Stadium MK is now missing off the shortlist, with Ireland having been expected to utilise Dublin’s Aviva Stadium and Croke Park, home of the Gaelic Athletic Association (GAA), and Scotland, Wales and Northern Ireland set to have one venue apiece. The shortlist includes two venues that are yet to open in Everton’s new home and the long-delayed Casement Park project.

A joint statement from the football associations of England, Ireland, Northern Ireland, Scotland and Wales today said the bid has the support of government partners. The statement added: “Together, we believe we can deliver a world-class tournament, and that hosting UEFA Euro 2028 will achieve a strong and sustainable legacy for football and wider society, helping to drive economic growth in local communities.

“Working with UEFA, our plan is to host a tournament that will be a catalyst for transformational grassroots football development – with a promise to share legacy initiatives with European national associations to accelerate growth across the continent.

“The UK and Ireland’s track record of hosting successful major sporting events over many decades means we have the expertise and experience to take this world-class tournament to new heights.

“Our compact plan and pioneering, multi-partner collaboration can usher in a new era for the Euro. Through the latest digital and marketing innovations, we will help UEFA and its partners engage new audiences and the world’s youth to extend the impact and reach of the tournament further than ever before.

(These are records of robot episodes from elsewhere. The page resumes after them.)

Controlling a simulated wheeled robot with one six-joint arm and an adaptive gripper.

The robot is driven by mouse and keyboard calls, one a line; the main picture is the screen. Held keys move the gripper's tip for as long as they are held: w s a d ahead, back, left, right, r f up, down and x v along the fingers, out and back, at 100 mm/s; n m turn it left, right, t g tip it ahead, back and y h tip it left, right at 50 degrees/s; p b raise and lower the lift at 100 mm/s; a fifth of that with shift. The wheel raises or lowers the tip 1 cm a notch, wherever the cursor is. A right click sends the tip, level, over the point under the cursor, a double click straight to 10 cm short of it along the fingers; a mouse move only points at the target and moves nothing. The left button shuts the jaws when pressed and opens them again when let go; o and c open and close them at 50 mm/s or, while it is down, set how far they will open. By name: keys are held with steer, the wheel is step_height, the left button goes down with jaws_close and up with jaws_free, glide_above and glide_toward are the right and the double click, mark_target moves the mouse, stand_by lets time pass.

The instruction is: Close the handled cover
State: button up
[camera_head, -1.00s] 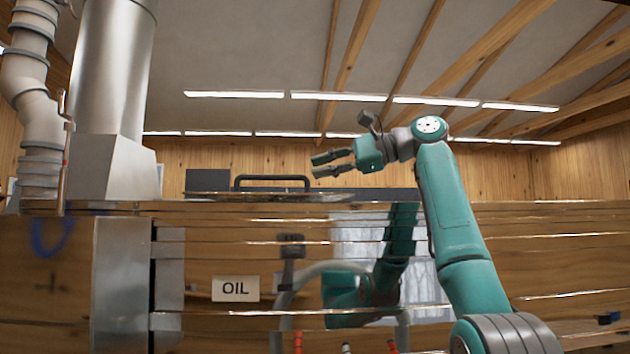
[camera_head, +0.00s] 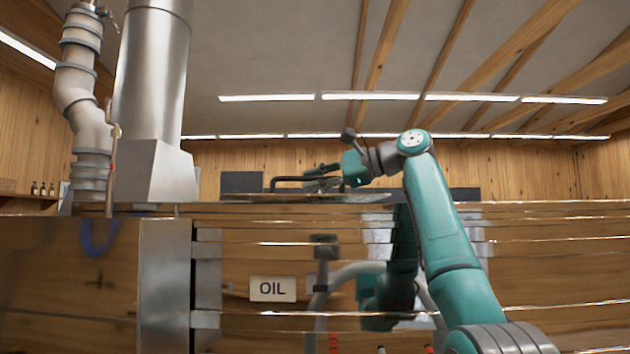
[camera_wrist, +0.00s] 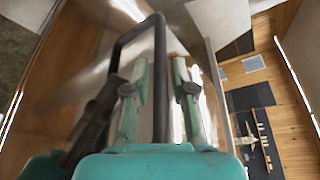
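The handled cover (camera_head: 350,198) shows nearly edge-on as a thin shiny sheet on top of the metal evaporator; its exact position is hard to tell. Its black bar handle (camera_head: 285,179) stands above it. In the wrist view the handle (camera_wrist: 160,60) is an arch whose near leg runs between my fingers. My gripper (camera_head: 318,178) is at the handle's right end in the head view. In the wrist view my gripper (camera_wrist: 160,95) is open, with a finger on each side of the bar and small gaps showing. The handle's lower part is hidden behind the gripper body.
A tall steel stack (camera_head: 150,100) and a grey segmented pipe (camera_head: 82,100) rise at the left. The evaporator's reflective side (camera_head: 250,235) fills the lower head view, with an OIL sign (camera_head: 272,289). Dark panels (camera_wrist: 250,97) lie at the right in the wrist view.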

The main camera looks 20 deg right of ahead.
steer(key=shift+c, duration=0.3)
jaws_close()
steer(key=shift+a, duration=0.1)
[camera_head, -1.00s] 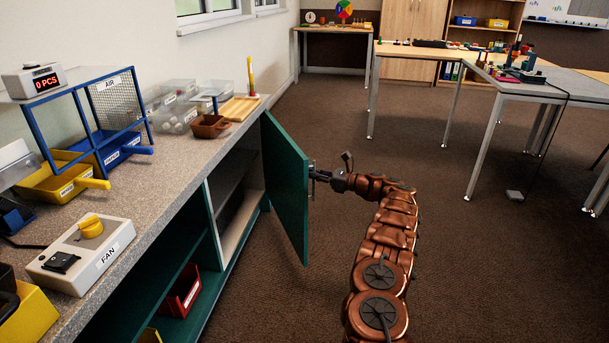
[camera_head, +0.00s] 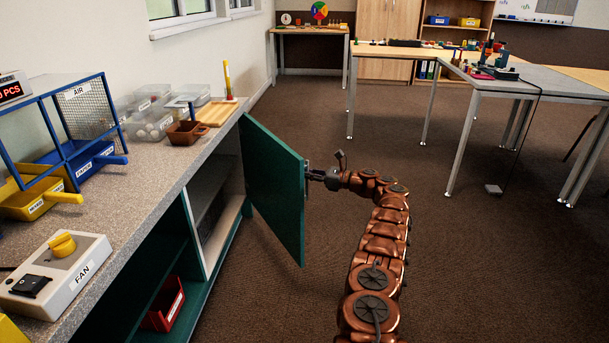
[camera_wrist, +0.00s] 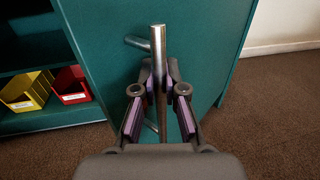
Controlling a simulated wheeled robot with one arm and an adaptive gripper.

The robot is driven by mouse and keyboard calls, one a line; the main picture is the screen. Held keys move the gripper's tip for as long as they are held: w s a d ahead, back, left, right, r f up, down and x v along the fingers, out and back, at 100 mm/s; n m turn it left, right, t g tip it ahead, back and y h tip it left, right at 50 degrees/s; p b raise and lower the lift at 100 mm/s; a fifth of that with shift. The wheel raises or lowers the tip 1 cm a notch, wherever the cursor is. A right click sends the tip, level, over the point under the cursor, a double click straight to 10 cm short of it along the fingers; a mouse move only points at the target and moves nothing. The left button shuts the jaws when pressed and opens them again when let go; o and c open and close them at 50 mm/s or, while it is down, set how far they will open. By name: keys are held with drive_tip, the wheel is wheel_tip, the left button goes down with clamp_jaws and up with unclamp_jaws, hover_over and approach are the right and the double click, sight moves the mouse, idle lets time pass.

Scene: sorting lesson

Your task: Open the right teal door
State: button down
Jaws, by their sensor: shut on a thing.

“Our stadia concept includes a proposed shortlist of 14 venues in famous sporting cities known throughout the world, including destinations that are home to clubs with great European football history and heritage.

“The plan ensures that all our proposed cities and stadia are connected by direct, quick and sustainable travel links and accommodation that will provide an unrivalled experience for teams and fans.”

In March, the UK and Ireland’s pathway to co-hosting Euro 2028 was complicated with both Russia and Turkey announcing that they would bid for the tournament. UEFA confirmed it had received declarations of interest to host the 2028 and 2032 editions of the European Championship from four potential bidders.

The announcement from European football’s governing body came following the deadline for submissions. As expected, a joint declaration of interest was submitted by the football associations of England, Northern Ireland, Republic of Ireland, Scotland and Wales for Euro 2028.

Russia and Turkey declared their interest in hosting either the 2028 or 2032 edition of UEFAs flagship national team competition, while Italy, also as expected, announced its intention to bid for Euro 2032. However, Uefa subsequently terminated Russia’s bid for Euro 2028 or 2032 as part of further sanctions issued against the country in May for its invasion of Ukraine.

A vote on the hosting rights is scheduled for September 2023.